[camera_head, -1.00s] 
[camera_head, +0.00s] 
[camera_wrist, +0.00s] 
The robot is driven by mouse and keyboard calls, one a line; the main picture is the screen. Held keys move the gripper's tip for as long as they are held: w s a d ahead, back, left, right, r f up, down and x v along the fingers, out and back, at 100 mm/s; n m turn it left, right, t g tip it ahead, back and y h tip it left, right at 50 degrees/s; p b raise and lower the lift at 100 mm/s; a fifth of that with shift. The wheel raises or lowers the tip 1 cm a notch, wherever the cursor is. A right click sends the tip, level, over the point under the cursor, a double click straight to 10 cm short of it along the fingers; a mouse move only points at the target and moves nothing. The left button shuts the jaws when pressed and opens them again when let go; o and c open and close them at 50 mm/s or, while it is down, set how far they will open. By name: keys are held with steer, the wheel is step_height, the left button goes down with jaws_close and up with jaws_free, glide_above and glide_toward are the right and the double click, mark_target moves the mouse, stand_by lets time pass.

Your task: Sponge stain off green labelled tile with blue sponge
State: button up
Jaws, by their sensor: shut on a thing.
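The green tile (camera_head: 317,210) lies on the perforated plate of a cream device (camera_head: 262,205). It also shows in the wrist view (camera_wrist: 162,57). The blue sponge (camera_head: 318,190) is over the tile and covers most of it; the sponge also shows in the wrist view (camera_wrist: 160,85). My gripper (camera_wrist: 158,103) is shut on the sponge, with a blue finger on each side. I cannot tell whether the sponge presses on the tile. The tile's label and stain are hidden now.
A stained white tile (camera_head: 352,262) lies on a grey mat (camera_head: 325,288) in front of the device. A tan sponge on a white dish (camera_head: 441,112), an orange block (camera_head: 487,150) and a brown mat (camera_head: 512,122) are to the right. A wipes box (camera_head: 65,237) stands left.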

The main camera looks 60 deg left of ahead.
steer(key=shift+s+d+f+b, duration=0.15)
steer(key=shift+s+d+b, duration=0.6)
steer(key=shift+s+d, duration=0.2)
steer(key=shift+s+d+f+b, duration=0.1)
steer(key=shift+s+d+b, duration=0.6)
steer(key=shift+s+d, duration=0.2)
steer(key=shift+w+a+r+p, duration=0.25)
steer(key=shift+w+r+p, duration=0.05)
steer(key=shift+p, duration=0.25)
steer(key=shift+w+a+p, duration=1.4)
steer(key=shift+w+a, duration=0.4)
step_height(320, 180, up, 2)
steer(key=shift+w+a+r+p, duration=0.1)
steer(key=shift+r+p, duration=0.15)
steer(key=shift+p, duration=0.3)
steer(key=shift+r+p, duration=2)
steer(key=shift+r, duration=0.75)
┄┄┄┄┄┄┄┄┄┄┄┄┄┄┄┄┄┄┄┄
All lines from the beginning of the material above through the one with "[camera_wrist, +0.00s]" need to be returned exactly; please return those and only those.

• TASK RESPONSE
[camera_head, -1.00s] 
[camera_head, +0.00s] 
[camera_wrist, +0.00s] 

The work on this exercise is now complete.